_Goal_
Return all lines that include the string "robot".

######

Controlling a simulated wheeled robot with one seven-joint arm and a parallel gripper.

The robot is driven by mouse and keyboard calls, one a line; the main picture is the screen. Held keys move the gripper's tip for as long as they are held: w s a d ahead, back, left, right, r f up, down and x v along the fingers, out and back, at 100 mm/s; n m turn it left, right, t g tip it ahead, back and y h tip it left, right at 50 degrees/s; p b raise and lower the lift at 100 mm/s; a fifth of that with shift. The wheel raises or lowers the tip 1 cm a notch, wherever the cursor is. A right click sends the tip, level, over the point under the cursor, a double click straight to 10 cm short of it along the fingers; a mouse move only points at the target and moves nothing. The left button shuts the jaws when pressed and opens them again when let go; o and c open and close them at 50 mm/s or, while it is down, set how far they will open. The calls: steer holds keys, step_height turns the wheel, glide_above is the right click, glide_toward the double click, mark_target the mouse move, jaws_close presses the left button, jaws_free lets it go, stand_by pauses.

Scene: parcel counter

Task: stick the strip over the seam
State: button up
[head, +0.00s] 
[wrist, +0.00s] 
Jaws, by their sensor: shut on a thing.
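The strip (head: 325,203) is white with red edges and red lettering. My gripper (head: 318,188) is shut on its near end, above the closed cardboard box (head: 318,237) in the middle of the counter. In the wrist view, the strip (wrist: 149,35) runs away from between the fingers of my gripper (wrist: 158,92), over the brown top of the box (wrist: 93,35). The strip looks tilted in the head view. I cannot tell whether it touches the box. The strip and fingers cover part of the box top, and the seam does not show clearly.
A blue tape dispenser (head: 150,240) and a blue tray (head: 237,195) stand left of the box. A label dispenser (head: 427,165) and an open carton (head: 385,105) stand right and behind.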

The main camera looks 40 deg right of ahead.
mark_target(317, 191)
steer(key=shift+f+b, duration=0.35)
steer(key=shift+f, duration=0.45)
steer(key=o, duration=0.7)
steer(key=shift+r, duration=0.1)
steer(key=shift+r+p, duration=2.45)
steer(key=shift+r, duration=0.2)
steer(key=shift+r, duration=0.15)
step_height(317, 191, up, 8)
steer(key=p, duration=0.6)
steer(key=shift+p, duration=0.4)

######

_Output of the task_
Controlling a simulated wheeled robot with one seven-joint arm and a parallel gripper.
The robot is driven by mouse and keyboard calls, one a line; the main picture is the screen. Held keys move the gripper's tip for as long as they are held: w s a d ahead, back, left, right, r f up, down and x v along the fingers, out and back, at 100 mm/s; n m turn it left, right, t g tip it ahead, back and y h tip it left, right at 50 degrees/s; p b raise and lower the lift at 100 mm/s; a fifth of that with shift. The wheel raises or lowers the tip 1 cm a notch, wherever the cursor is. A right click sends the tip, level, over the point under the cursor, a double click straight to 10 cm short of it along the fingers; a mouse move only points at the target and moves nothing. The left button shuts the jaws when pressed and opens them again when let go; o and c open and close them at 50 mm/s or, while it is down, set how far they will open. The calls: steer holds keys, step_height turns the wheel, glide_above is the right click, glide_toward the double click, mark_target the mouse move, jaws_close presses the left button, jaws_free lets it go, stand_by pauses.

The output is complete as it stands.